— Your objective —
Pictures do not belong in your copy. Repeat all the other data exactly.
-- Begin Material for the task --
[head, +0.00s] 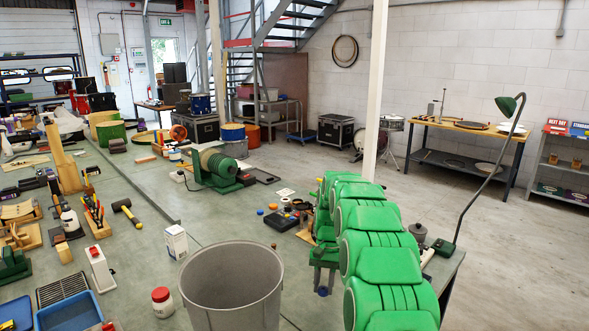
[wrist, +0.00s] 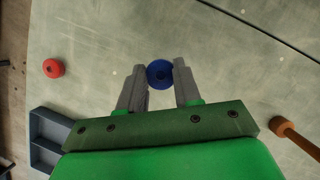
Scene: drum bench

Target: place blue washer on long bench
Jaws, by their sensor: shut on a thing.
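The blue washer (wrist: 160,66) is a round blue ring between the fingertips of my gripper (wrist: 162,80) in the wrist view. The gripper is shut on it. In the head view, a small blue shape (head: 323,291) shows at the tip of my gripper (head: 323,283), beside my green arm. The long bench (head: 225,208) is the wide grey-green top across the left and middle of the head view. A bare pale surface lies below the washer in the wrist view; the gap between them is hard to judge.
A red washer (wrist: 53,68) lies at left in the wrist view. A blue-grey compartment tray (wrist: 50,140) is below it, and an orange-brown handle (wrist: 290,132) is at right. A large grey bin (head: 232,292) stands left of my gripper in the head view. A desk lamp (head: 470,190) stands at right.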

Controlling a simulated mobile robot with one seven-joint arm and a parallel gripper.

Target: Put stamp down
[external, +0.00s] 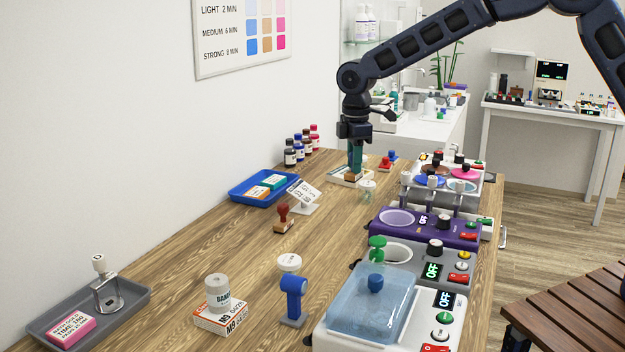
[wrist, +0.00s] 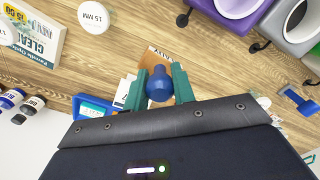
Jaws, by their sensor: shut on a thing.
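My gripper (external: 355,170) has its teal fingers shut on a stamp with a round blue knob (wrist: 158,85). The fingers stand on both sides of the knob in the wrist view. A brown block (external: 353,178), seemingly the stamp's base, shows just below the fingertips. It is over or on a flat white item (external: 338,174) on the table; I cannot tell whether they touch. The fingers and knob hide much of the stamp's lower part.
A blue tray (external: 240,198) with small boxes lies left of the gripper. Dark-capped and red-capped bottles stand near the wall. A red-handled stamp (external: 284,214) stands nearer the camera. Purple and white machines (external: 430,228) line the right edge. Bare wood (external: 215,250) lies in the middle foreground.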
-- End Material for the task --
— Finished exercise —
[head, +0.00s] 
[wrist, +0.00s] 
Scene: drum bench

Target: place blue washer on long bench
Jaws, by their sensor: shut on a thing.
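The blue washer (wrist: 160,66) is a round blue ring between the fingertips of my gripper (wrist: 162,80) in the wrist view. The gripper is shut on it. In the head view, a small blue shape (head: 323,291) shows at the tip of my gripper (head: 323,283), beside my green arm. The long bench (head: 225,208) is the wide grey-green top across the left and middle of the head view. A bare pale surface lies below the washer in the wrist view; the gap between them is hard to judge.
A red washer (wrist: 53,68) lies at left in the wrist view. A blue-grey compartment tray (wrist: 50,140) is below it, and an orange-brown handle (wrist: 290,132) is at right. A large grey bin (head: 232,292) stands left of my gripper in the head view. A desk lamp (head: 470,190) stands at right.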

Controlling a simulated mobile robot with one seven-joint arm and a parallel gripper.

Target: Put stamp down
[external, +0.00s] 
[wrist, +0.00s] 
Jaws, by their sensor: shut on a thing.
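My gripper (external: 355,170) has its teal fingers shut on a stamp with a round blue knob (wrist: 158,85). The fingers stand on both sides of the knob in the wrist view. A brown block (external: 353,178), seemingly the stamp's base, shows just below the fingertips. It is over or on a flat white item (external: 338,174) on the table; I cannot tell whether they touch. The fingers and knob hide much of the stamp's lower part.
A blue tray (external: 240,198) with small boxes lies left of the gripper. Dark-capped and red-capped bottles stand near the wall. A red-handled stamp (external: 284,214) stands nearer the camera. Purple and white machines (external: 430,228) line the right edge. Bare wood (external: 215,250) lies in the middle foreground.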

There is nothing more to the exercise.